** Begin Records for this exercise **
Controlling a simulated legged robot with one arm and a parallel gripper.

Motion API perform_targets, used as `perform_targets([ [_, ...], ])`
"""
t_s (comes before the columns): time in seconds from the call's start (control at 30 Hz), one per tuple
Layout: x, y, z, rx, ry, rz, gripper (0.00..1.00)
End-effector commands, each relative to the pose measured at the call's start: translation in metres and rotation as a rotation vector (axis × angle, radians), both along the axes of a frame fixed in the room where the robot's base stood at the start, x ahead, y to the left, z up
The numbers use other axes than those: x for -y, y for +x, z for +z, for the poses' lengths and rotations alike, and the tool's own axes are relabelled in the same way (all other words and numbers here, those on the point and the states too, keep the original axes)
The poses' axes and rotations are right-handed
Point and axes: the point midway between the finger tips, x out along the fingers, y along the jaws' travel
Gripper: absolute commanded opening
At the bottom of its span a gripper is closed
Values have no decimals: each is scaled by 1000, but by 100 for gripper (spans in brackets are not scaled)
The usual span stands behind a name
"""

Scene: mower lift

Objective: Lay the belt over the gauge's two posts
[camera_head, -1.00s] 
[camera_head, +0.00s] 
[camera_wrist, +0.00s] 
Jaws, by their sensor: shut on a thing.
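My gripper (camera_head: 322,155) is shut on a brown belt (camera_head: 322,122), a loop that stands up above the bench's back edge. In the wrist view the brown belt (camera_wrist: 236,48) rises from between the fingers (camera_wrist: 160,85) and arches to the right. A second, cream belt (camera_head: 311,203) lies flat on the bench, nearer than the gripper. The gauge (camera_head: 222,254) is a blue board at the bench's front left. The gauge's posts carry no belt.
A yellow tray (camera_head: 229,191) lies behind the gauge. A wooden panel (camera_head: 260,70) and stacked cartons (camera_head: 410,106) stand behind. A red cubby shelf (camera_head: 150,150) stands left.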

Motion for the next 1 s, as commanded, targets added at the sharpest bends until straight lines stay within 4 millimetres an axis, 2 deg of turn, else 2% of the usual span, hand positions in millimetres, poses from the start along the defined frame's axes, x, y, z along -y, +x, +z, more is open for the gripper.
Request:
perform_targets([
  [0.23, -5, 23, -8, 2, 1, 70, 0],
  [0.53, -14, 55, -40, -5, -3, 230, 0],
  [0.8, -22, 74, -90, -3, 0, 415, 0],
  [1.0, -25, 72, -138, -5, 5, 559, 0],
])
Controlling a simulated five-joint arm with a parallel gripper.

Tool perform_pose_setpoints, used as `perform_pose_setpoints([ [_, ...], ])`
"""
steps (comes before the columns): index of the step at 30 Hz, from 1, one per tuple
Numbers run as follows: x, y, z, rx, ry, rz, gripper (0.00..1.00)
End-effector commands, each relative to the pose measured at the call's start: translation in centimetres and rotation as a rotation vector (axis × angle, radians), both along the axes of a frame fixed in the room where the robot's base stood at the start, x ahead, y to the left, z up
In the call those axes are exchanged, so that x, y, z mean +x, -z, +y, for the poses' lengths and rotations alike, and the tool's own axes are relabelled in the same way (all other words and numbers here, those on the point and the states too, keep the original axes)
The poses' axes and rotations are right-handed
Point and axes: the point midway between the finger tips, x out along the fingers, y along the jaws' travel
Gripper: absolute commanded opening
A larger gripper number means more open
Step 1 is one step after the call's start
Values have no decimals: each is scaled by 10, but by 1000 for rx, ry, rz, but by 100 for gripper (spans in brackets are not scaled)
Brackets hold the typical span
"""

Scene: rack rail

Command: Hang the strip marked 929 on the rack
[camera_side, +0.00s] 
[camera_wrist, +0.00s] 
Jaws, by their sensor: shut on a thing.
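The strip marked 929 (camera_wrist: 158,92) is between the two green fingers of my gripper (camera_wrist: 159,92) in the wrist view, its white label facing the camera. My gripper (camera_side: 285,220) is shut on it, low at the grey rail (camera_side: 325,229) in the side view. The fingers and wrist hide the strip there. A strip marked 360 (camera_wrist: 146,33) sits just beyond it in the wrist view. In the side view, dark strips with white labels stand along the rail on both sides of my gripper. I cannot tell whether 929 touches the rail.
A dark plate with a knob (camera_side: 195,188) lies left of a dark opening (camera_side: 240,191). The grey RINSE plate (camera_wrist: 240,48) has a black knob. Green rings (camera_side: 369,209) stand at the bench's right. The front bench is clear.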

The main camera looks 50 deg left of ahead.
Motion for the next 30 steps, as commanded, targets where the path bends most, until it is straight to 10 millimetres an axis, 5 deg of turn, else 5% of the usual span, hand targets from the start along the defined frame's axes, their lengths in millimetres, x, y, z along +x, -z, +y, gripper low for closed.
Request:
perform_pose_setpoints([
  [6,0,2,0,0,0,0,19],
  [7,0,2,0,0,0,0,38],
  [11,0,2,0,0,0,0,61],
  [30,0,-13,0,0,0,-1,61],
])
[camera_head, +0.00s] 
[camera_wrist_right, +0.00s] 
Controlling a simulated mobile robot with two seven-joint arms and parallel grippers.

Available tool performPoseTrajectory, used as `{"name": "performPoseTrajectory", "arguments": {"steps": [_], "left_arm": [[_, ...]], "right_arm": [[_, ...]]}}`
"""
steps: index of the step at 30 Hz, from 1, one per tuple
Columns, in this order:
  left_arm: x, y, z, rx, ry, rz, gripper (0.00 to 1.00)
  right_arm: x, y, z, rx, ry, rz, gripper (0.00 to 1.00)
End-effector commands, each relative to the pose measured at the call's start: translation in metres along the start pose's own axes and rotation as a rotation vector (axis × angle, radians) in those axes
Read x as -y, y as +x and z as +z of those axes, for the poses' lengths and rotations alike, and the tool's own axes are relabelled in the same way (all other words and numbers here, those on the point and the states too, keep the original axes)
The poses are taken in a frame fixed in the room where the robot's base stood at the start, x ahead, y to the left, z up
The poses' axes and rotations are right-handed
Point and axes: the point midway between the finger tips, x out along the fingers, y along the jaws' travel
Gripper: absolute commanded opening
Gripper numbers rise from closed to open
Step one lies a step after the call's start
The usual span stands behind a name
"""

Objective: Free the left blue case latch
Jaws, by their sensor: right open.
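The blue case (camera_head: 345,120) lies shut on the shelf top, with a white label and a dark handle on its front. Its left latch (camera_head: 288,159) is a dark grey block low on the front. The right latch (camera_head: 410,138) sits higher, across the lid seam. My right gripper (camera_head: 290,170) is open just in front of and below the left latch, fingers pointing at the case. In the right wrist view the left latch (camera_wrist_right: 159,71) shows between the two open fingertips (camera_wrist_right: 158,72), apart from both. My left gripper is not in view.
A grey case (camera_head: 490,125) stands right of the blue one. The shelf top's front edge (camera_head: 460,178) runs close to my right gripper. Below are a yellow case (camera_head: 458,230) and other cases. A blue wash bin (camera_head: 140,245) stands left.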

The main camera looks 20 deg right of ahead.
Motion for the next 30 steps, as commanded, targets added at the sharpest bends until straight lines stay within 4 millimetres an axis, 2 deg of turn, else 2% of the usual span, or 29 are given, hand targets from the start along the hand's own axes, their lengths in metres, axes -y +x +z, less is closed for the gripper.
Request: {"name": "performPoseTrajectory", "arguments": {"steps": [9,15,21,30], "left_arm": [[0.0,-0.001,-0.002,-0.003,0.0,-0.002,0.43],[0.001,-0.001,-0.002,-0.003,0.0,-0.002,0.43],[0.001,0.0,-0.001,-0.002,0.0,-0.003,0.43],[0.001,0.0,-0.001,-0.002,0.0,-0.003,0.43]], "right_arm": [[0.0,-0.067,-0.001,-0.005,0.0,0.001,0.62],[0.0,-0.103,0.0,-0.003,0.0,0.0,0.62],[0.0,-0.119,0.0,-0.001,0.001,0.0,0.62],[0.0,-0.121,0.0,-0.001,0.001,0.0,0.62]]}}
** End Records for this exercise **
▶ _What is needed_:
Transcribe every entry word for word.

▶ _Task response_:
Controlling a simulated legged robot with one arm and a parallel gripper.

Motion API perform_targets, used as `perform_targets([ [_, ...], ])`
"""
t_s (comes before the columns): time in seconds from the call's start (control at 30 Hz), one per tuple
Layout: x, y, z, rx, ry, rz, gripper (0.00..1.00)
End-effector commands, each relative to the pose measured at the call's start: translation in metres and rotation as a rotation vector (axis × angle, radians), both along the axes of a frame fixed in the room where the robot's base stood at the start, x ahead, y to the left, z up
The numbers use other axes than those: x for -y, y for +x, z for +z, for the poses' lengths and rotations alike, and the tool's own axes are relabelled in the same way (all other words and numbers here, those on the point and the states too, keep the original axes)
The poses' axes and rotations are right-handed
Point and axes: the point midway between the finger tips, x out along the fingers, y along the jaws' travel
Gripper: absolute commanded opening
At the bottom of its span a gripper is closed
Values have no decimals: each is scaled by 1000, but by 100 for gripper (spans in brackets are not scaled)
The usual span stands behind a name
"""

Scene: mower lift

Objective: Lay the belt over the gauge's two posts
[camera_head, -1.00s] 
[camera_head, +0.00s] 
[camera_wrist, +0.00s] 
Jaws, by their sensor: shut on a thing.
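My gripper (camera_head: 322,155) is shut on a brown belt (camera_head: 322,122), a loop that stands up above the bench's back edge. In the wrist view the brown belt (camera_wrist: 236,48) rises from between the fingers (camera_wrist: 160,85) and arches to the right. A second, cream belt (camera_head: 311,203) lies flat on the bench, nearer than the gripper. The gauge (camera_head: 222,254) is a blue board at the bench's front left. The gauge's posts carry no belt.
A yellow tray (camera_head: 229,191) lies behind the gauge. A wooden panel (camera_head: 260,70) and stacked cartons (camera_head: 410,106) stand behind. A red cubby shelf (camera_head: 150,150) stands left.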

Motion for the next 1 s, as commanded, targets added at the sharpest bends until straight lines stay within 4 millimetres an axis, 2 deg of turn, else 2% of the usual span, hand positions in millimetres, poses from the start along the defined frame's axes, x, y, z along -y, +x, +z, more is open for the gripper.
Request:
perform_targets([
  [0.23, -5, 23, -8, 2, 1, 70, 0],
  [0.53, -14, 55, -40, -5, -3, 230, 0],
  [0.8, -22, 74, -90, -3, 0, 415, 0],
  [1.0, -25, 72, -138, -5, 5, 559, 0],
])
Controlling a simulated five-joint arm with a parallel gripper.

Tool perform_pose_setpoints, used as `perform_pose_setpoints([ [_, ...], ])`
"""
steps (comes before the columns): index of the step at 30 Hz, from 1, one per tuple
Numbers run as follows: x, y, z, rx, ry, rz, gripper (0.00..1.00)
End-effector commands, each relative to the pose measured at the call's start: translation in centimetres and rotation as a rotation vector (axis × angle, radians), both along the axes of a frame fixed in the room where the robot's base stood at the start, x ahead, y to the left, z up
In the call those axes are exchanged, so that x, y, z mean +x, -z, +y, for the poses' lengths and rotations alike, and the tool's own axes are relabelled in the same way (all other words and numbers here, those on the point and the states too, keep the original axes)
The poses' axes and rotations are right-handed
Point and axes: the point midway between the finger tips, x out along the fingers, y along the jaws' travel
Gripper: absolute commanded opening
A larger gripper number means more open
Step 1 is one step after the call's start
Values have no decimals: each is scaled by 10, but by 1000 for rx, ry, rz, but by 100 for gripper (spans in brackets are not scaled)
Brackets hold the typical span
"""

Scene: rack rail

Command: Hang the strip marked 929 on the rack
[camera_side, +0.00s] 
[camera_wrist, +0.00s] 
Jaws, by their sensor: shut on a thing.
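The strip marked 929 (camera_wrist: 158,92) is between the two green fingers of my gripper (camera_wrist: 159,92) in the wrist view, its white label facing the camera. My gripper (camera_side: 285,220) is shut on it, low at the grey rail (camera_side: 325,229) in the side view. The fingers and wrist hide the strip there. A strip marked 360 (camera_wrist: 146,33) sits just beyond it in the wrist view. In the side view, dark strips with white labels stand along the rail on both sides of my gripper. I cannot tell whether 929 touches the rail.
A dark plate with a knob (camera_side: 195,188) lies left of a dark opening (camera_side: 240,191). The grey RINSE plate (camera_wrist: 240,48) has a black knob. Green rings (camera_side: 369,209) stand at the bench's right. The front bench is clear.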

The main camera looks 50 deg left of ahead.
Motion for the next 30 steps, as commanded, targets where the path bends most, until it is straight to 10 millimetres an axis, 5 deg of turn, else 5% of the usual span, hand targets from the start along the defined frame's axes, their lengths in millimetres, x, y, z along +x, -z, +y, gripper low for closed.
Request:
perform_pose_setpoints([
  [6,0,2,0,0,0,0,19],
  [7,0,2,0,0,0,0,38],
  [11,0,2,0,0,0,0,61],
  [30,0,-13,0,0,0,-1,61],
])
[camera_head, +0.00s] 
[camera_wrist_right, +0.00s] 
Controlling a simulated mobile robot with two seven-joint arms and parallel grippers.

Available tool performPoseTrajectory, used as `{"name": "performPoseTrajectory", "arguments": {"steps": [_], "left_arm": [[_, ...]], "right_arm": [[_, ...]]}}`
"""
steps: index of the step at 30 Hz, from 1, one per tuple
Columns, in this order:
  left_arm: x, y, z, rx, ry, rz, gripper (0.00 to 1.00)
  right_arm: x, y, z, rx, ry, rz, gripper (0.00 to 1.00)
End-effector commands, each relative to the pose measured at the call's start: translation in metres along the start pose's own axes and rotation as a rotation vector (axis × angle, radians) in those axes
Read x as -y, y as +x and z as +z of those axes, for the poses' lengths and rotations alike, and the tool's own axes are relabelled in the same way (all other words and numbers here, those on the point and the states too, keep the original axes)
The poses are taken in a frame fixed in the room where the robot's base stood at the start, x ahead, y to the left, z up
The poses' axes and rotations are right-handed
Point and axes: the point midway between the finger tips, x out along the fingers, y along the jaws' travel
Gripper: absolute commanded opening
Gripper numbers rise from closed to open
Step one lies a step after the call's start
The usual span stands behind a name
"""

Objective: Free the left blue case latch
Jaws, by their sensor: right open.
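The blue case (camera_head: 345,120) lies shut on the shelf top, with a white label and a dark handle on its front. Its left latch (camera_head: 288,159) is a dark grey block low on the front. The right latch (camera_head: 410,138) sits higher, across the lid seam. My right gripper (camera_head: 290,170) is open just in front of and below the left latch, fingers pointing at the case. In the right wrist view the left latch (camera_wrist_right: 159,71) shows between the two open fingertips (camera_wrist_right: 158,72), apart from both. My left gripper is not in view.
A grey case (camera_head: 490,125) stands right of the blue one. The shelf top's front edge (camera_head: 460,178) runs close to my right gripper. Below are a yellow case (camera_head: 458,230) and other cases. A blue wash bin (camera_head: 140,245) stands left.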

The main camera looks 20 deg right of ahead.
Motion for the next 30 steps, as commanded, targets added at the sharpest bends until straight lines stay within 4 millimetres an axis, 2 deg of turn, else 2% of the usual span, or 29 are given, hand targets from the start along the hand's own axes, their lengths in metres, axes -y +x +z, less is closed for the gripper.
Request: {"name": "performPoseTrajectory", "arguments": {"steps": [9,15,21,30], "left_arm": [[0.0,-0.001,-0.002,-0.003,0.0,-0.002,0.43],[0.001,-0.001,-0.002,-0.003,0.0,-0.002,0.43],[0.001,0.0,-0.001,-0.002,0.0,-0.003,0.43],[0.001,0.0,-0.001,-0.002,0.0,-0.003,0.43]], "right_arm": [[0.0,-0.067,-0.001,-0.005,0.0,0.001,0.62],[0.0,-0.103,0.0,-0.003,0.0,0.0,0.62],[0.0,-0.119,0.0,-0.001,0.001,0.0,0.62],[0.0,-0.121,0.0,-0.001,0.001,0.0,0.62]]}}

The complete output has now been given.